When the 2004 Tsunami struck India, the only main warning system was the Pacific Tsunami Warning Center. But a decade later, the Indian Ocean Tsunami Warning System has now been set up with Australia, Indonesia and India taking charge of the system. The dedicated buoys have gone up from 6 to 60 as the International Community has jointly worked together to prevent loss of life and property due to Tsunamis with a successful trigger warning sent during the Japanese Earthquake and Tsunami. A sign of relief for those who live on the coast, but perhaps a decade too late for others as the importance of timeliness in Disaster Management is imperative, yet constantly ignored, in India.

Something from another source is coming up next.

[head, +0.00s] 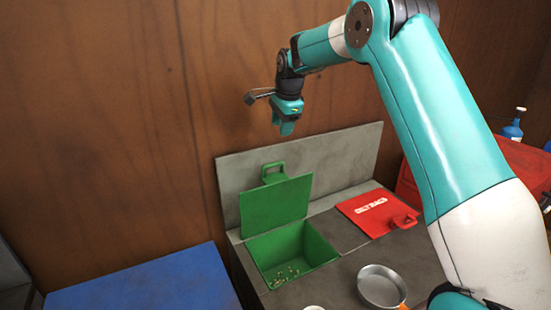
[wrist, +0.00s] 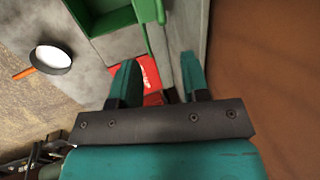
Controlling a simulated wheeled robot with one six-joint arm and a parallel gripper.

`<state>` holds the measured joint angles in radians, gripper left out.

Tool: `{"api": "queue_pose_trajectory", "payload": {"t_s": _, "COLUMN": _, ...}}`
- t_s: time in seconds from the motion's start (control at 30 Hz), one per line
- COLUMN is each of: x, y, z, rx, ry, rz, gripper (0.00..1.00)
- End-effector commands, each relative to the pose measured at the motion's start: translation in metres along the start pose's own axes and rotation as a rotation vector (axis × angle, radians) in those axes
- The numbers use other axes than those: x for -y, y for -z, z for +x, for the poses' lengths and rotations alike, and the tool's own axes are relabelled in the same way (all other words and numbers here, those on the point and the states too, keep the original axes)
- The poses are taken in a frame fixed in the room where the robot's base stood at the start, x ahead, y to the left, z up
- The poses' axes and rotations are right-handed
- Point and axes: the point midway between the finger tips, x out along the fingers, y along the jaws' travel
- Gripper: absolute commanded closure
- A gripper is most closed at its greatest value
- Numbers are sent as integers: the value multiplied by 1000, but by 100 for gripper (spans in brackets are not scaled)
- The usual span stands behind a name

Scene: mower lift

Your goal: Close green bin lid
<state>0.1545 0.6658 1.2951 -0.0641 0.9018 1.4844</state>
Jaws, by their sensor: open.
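The green bin (head: 290,250) is set into a grey bench, with small yellowish bits on its floor. Its green lid (head: 275,204) stands open, tilted up at the back near the grey backboard, with a green handle (head: 273,173) at its top edge. My gripper (head: 286,128) is above and behind the lid, pointing down, apart from it. In the wrist view my gripper (wrist: 157,75) is open and empty. The green bin (wrist: 112,15) shows at the top of that view; the lid is seen nearly edge-on beside it.
A red lid (head: 378,212) with white lettering lies flat right of the bin. A round metal pan (head: 381,286) sits at the front. A blue surface (head: 150,285) is at left, a blue bottle (head: 513,127) at far right. A wooden wall (head: 120,120) rises behind.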

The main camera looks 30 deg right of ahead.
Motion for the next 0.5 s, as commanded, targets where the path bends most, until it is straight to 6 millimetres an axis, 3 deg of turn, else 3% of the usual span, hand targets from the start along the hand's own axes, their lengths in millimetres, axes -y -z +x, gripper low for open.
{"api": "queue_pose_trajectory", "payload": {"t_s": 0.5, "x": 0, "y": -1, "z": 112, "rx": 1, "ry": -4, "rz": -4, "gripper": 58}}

An NDTV Debate on how India could improve its Disaster Management strategy discussed the importance of training communities, six-monthly drills and better planning while giving topmost priority to Disaster Management. The present government has said that they were looking into restructuring the NDMA and have taken up a few of the CAG recommendations by reconstituting the NDMA with three members from a non-political background. Yet, a massive scope for improvement in NDMA exists with few recommendations from Business Standard such as :
The predictability and prevention of a natural disaster is untenable with no scientific method available to accurately predict the time of an earthquake and Tsunami. But the goal of disaster management is always focused on minimising the effects of disasters on life and property and preventing the occurrence of a full-blown crisis. We hope that the vigour and passion with which the Prime Minister was able to deploy the Indian Army and the NDRF to help in Nepal rescue and relief can be applied to revamping a comprehensive and effective national Disaster Policy which sees us being pro-active rather than offering a delayed reactionary response, the price of which would be paid in blood.